Khairkhwa: A Taliban bargaining chip for peace

Published
By AFP

One of five Taliban detainees up for possible release by the United States in the name of peace, Khairullah Khairkhwa, divides opinion among those he once ruled in western Afghanistan.

The man who used to govern Herat province is claimed by some to be one of the more liberal and diplomatic figures from the repressive 1996-2001 regime, while others accuse him of presiding over murderous campaigns.

Khairkhwa, who has been in the US military prison at Guantanamo Bay in Cuba for nearly 10 years, is now one of the bargaining chips in "confidence building" measures ahead of talks between the Taliban and Washington.

The hardline Islamists, who have waged a 10-year insurgency since being ousted from power by a US-led invasion in 2001, have demanded the release of the five Taliban detainees ahead of negotiations in the Gulf state of Qatar.

With his thick, bushy dark beard, strong clear features and deadpan stare, Khairkhwa conforms to the typical image of an ethnic Pashtun Talib, but he claims to have joined the regime only to rid the country of corruption.

"To make transportation and communication easy for the people and to make bribery go away," Khairkhwa, who is about 45, cited as his motivation in testimony to a military review board in Guantanamo Bay.

Declassified US documents, however, suggest Khairkhwa was one of the Taliban's most senior officials, with easy access to regime leader Mullah Omar and to then Al-Qaeda chief Osama bin Laden.

Khairkhwa, acting interior minister after Al-Qaeda's September 11 attacks on the US, is also accused of having been a bloody commander in the northern city of Mazar-e-Sharif when the Taliban took it during civil conflict in 1996.

He denies playing any military role, but that does not convince the now head of police for western Afghanistan, Sayed Ahmad Sami, who fled to Uzbekistan during the Taliban's rule.

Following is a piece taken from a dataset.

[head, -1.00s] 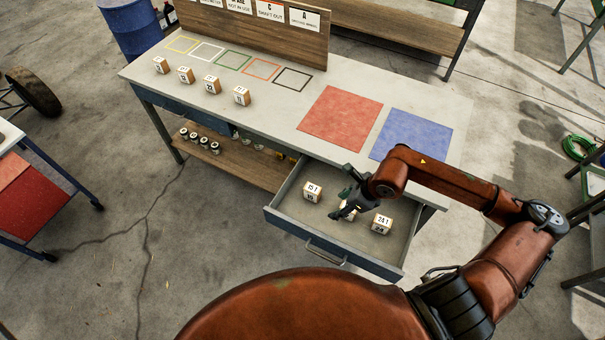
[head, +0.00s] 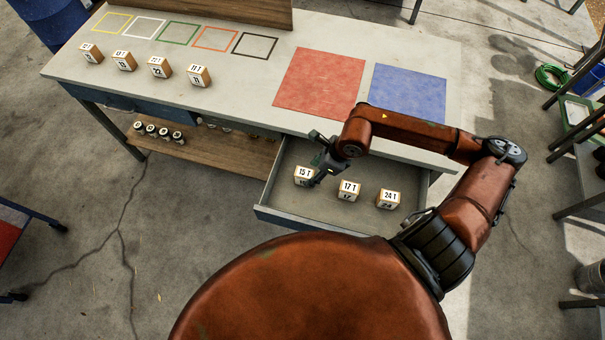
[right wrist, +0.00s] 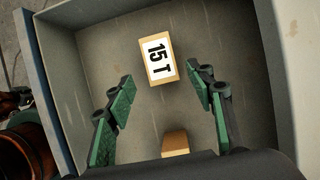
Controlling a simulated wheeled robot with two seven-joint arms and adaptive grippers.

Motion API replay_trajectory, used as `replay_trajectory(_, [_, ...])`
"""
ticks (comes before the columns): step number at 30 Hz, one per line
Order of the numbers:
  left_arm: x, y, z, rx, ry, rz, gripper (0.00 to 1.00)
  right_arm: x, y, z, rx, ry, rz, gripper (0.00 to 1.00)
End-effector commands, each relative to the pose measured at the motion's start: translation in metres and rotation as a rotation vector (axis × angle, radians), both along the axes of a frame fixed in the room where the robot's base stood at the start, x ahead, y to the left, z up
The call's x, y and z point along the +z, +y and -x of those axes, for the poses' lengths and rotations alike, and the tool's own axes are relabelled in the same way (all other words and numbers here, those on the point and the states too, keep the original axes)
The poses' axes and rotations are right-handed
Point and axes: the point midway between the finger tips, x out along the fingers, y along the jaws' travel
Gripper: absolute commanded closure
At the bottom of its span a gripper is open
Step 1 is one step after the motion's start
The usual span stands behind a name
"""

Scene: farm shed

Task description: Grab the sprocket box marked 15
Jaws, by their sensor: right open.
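The sprocket box marked 15 T (head: 303,174) stands at the left in the open drawer (head: 310,218), with the 17 T box (head: 349,190) and the 24 T box (head: 388,198) to its right. My right gripper (head: 314,160) is over the drawer at the 15 T box and overlaps its right edge in the head view. In the right wrist view, the 15 T box (right wrist: 158,59) lies ahead of the open, empty fingers (right wrist: 163,90), roughly between their lines. Part of another box (right wrist: 175,142) shows near the gripper base. My left gripper is out of view.
Several sprocket boxes (head: 158,67) stand on the bench top (head: 240,90) at left, below coloured outlines. A red mat (head: 320,80) and a blue mat (head: 408,92) lie above the drawer. Jars (head: 158,132) stand on the lower shelf. The drawer walls surround the gripper's area.

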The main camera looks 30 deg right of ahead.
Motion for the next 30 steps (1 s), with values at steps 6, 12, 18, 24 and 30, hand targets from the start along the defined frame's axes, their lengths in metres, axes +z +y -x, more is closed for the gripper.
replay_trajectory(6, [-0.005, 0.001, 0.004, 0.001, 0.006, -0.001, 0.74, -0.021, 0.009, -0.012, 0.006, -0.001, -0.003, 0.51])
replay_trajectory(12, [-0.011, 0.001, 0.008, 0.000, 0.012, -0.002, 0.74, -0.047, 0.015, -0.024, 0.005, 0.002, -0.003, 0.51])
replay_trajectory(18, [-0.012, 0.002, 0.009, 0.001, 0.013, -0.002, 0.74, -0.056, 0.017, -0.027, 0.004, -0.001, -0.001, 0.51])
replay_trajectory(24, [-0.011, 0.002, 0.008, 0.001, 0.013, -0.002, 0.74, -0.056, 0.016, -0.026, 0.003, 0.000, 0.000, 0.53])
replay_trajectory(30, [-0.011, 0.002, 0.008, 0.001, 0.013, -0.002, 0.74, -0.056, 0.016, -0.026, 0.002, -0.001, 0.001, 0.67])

"I heard he killed hundreds of people up north," he told AFP, before adding: "Don't let Khairullah Khairkhwa come back."

He is also accused of acting as gatekeeper to a military training camp bin Laden is said to have controlled in Herat, and of peddling opium across the border to Iran. He denies those charges.

He was also a Pashto-language Taliban spokesman, giving interviews to media outlets including the BBC and Voice of America.

Khairkhwa insists that his job was to oversee tax collection, the police and the import of goods from Iran.

In testimony to a US court, he variously claims that he would rest, work in a bazaar, grow crops or return to government if he goes back to Afghanistan. "In the future if I ever work it will be for my people and my country," he said.

Mullah Ghulam Farooq Hosseini, a religious teacher in Herat who was in Iran during the Taliban's rule, described Khairkhwa as a "really good man".

"He was doing a lot of good things for society and he was not as extreme as the others," he told AFP.

But people who were children in Herat during Taliban times told AFP of "dark days", seeing dead bodies in the street and being told to return home quickly from school and not venture outside.

After the US-led invasion, Khairkhwa left for Pakistan, where he was later detained.

Washington has not yet announced if or when it will definitely release the prisoners. If the deal does go ahead, they would reportedly be transferred to some kind of house arrest in Qatar.

In return, the Taliban are expected to free US soldier Bowe Bergdahl, captured in Afghanistan in June 2009 and shown in several videos released by the militants.